CNA has previously reported that a substantial part of the $200 million used to finance the Secretariat of State's purchase of a luxury development at 60 Sloane Avenue came through credit extended by BSI, a Swiss bank with a long track record of violating money-laundering and fraud safeguards in its dealings with sovereign wealth funds.
CNA has also reported that in 2015 Becciu seemed to have made an attempt to disguise the loans on Vatican balance sheets by cancelling them out against the value of the property purchased in the London neighborhood of Chelsea, an accounting maneuver prohibited by new financial policies approved by Pope Francis in 2014.
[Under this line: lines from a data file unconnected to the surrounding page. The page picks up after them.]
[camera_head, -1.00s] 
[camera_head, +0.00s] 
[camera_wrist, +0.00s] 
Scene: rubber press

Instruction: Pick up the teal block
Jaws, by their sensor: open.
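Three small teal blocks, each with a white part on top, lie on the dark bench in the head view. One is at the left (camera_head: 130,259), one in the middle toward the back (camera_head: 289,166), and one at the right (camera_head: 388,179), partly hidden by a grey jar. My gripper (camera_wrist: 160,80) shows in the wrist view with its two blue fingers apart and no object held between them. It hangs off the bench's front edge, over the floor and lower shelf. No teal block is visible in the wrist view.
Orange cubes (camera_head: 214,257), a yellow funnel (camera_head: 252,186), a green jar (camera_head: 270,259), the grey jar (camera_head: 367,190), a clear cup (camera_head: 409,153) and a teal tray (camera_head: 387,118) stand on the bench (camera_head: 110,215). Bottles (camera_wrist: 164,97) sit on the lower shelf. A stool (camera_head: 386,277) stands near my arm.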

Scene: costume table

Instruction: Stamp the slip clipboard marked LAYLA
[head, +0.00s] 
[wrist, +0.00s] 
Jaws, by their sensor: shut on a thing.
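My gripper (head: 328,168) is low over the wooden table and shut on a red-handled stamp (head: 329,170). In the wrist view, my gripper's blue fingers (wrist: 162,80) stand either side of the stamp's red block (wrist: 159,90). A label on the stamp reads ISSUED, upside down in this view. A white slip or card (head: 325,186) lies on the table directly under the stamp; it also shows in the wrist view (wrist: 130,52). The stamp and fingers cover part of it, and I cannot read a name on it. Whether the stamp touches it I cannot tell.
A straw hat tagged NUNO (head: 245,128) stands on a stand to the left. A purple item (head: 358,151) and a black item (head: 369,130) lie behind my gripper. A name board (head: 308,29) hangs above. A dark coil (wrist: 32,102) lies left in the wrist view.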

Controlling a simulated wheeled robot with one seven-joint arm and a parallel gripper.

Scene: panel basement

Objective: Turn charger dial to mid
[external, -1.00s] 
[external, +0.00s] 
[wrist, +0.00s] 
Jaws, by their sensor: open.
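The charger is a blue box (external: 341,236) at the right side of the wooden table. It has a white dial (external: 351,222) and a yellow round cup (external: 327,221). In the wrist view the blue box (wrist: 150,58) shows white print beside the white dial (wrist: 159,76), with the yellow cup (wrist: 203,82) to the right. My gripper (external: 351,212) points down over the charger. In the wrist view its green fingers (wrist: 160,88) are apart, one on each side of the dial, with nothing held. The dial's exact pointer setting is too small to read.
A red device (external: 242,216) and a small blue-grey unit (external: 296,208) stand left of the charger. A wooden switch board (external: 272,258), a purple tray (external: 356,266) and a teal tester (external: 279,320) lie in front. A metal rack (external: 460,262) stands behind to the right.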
The alleged attempt to hide the loans off-books was detected by the Prefecture for the Economy, then led by Cardinal George Pell. Senior officials at the Prefecture for the Economy told CNA that when Pell began to demand details of the loans, especially those involving BSI, then-Archbishop Becciu called the cardinal in to the Secretariat of State for a "reprimand."
Becciu has previously defended the London investment as "accepted practice," despite Vatican prosecutors staging raids on the offices of several of Becciu's closest collaborators in the Secretariat, and despite the arrest of one of the businessmen involved.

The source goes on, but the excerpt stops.